▶ _Your objective_: Exactly the lines from the one that contains "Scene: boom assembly" to the one that contains "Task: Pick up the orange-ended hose", both lines included, should be copied, and no others.

-- start Data lines --

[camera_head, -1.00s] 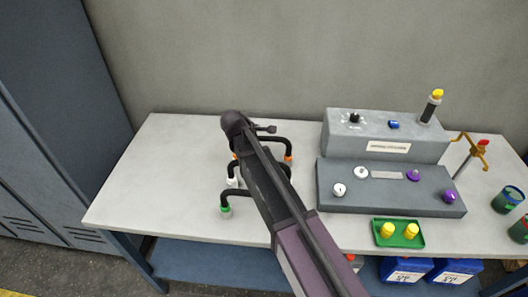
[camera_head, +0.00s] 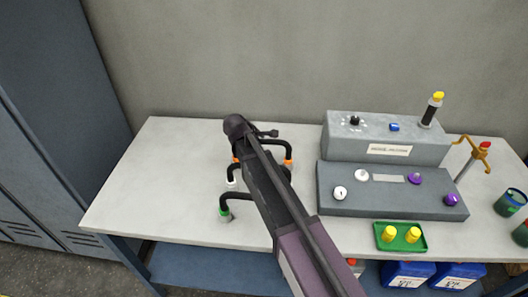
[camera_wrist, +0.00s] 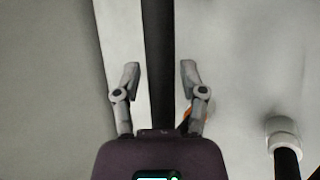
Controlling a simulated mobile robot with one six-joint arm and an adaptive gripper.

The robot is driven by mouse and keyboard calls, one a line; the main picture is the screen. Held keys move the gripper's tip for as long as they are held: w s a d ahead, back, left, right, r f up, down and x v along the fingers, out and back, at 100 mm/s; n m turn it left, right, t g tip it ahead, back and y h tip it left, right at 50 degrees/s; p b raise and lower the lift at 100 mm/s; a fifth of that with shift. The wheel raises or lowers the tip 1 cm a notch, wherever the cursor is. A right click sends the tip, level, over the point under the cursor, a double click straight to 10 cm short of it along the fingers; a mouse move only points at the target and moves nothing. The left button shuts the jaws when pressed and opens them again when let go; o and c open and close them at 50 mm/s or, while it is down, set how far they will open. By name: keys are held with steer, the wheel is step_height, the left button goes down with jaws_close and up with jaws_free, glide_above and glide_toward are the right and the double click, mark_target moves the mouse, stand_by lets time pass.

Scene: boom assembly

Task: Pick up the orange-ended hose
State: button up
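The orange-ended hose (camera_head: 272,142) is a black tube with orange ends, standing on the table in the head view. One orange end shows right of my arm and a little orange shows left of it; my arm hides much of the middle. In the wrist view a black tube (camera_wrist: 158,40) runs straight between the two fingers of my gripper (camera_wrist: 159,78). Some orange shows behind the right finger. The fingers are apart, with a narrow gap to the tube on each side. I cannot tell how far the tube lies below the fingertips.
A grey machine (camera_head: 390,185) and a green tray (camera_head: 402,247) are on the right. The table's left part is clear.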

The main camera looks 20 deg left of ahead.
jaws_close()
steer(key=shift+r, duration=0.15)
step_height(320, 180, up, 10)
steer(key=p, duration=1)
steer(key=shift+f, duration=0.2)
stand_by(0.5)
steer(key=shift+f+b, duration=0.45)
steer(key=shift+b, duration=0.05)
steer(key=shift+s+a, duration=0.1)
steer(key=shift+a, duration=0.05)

-- end Data lines --
-- start Data lines --

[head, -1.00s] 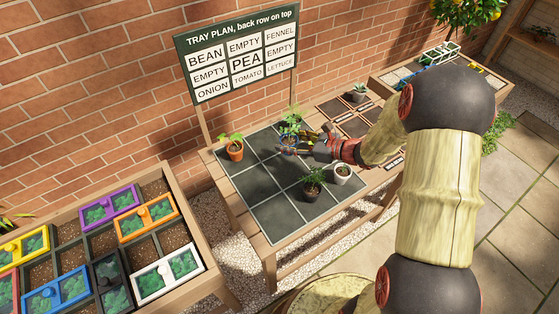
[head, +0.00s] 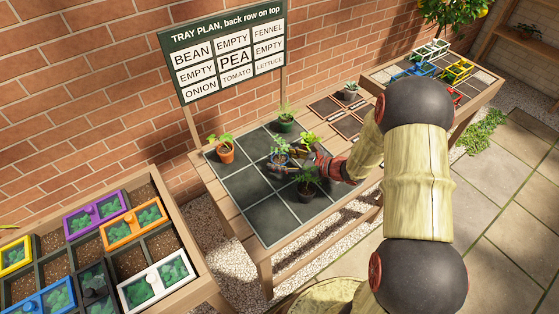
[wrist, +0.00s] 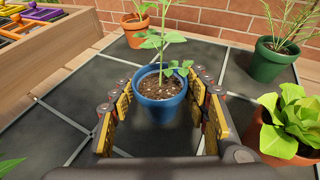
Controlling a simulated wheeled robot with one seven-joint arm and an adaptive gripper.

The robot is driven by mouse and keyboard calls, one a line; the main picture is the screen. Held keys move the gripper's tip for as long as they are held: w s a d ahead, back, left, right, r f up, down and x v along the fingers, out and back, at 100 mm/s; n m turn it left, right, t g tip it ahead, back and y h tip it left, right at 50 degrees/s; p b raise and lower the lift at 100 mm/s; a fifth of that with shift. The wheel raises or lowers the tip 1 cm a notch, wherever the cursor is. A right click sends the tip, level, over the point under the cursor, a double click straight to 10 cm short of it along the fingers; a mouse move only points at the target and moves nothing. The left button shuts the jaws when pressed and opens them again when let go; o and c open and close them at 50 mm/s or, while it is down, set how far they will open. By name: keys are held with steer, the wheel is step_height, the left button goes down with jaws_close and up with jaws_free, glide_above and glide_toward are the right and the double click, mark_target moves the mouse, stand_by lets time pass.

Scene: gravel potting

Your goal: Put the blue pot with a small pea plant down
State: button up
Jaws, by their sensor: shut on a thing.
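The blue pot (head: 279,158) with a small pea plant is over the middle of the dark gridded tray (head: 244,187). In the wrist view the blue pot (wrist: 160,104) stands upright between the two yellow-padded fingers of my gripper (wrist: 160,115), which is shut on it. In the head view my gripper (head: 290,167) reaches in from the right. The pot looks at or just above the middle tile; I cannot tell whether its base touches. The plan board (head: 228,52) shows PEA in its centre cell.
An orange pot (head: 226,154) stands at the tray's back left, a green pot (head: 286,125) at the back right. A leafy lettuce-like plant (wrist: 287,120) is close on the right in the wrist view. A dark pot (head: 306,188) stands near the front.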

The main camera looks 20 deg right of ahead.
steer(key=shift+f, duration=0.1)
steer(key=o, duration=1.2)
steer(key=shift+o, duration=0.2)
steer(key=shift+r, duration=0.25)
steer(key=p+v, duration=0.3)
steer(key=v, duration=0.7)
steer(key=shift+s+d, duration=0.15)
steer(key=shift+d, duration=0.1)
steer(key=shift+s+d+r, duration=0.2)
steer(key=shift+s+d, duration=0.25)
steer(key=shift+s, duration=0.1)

-- end Data lines --
-- start Data lines --

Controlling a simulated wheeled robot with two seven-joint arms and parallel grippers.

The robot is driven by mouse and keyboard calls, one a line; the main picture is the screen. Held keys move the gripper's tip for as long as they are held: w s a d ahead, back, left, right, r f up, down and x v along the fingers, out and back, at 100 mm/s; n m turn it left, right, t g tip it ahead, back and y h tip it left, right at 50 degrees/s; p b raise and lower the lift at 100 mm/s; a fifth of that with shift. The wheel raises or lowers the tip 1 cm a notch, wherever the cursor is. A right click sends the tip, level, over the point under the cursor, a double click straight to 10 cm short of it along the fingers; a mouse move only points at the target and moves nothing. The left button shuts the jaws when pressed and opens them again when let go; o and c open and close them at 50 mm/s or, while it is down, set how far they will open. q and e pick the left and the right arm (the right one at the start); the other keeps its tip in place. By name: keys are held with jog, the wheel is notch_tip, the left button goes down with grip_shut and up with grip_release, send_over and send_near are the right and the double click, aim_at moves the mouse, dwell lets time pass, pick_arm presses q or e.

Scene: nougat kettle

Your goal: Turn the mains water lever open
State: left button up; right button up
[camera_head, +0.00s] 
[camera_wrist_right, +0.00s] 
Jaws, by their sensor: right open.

-- end Data lines --

▶ _Result_:
Scene: boom assembly

Task: Pick up the orange-ended hose

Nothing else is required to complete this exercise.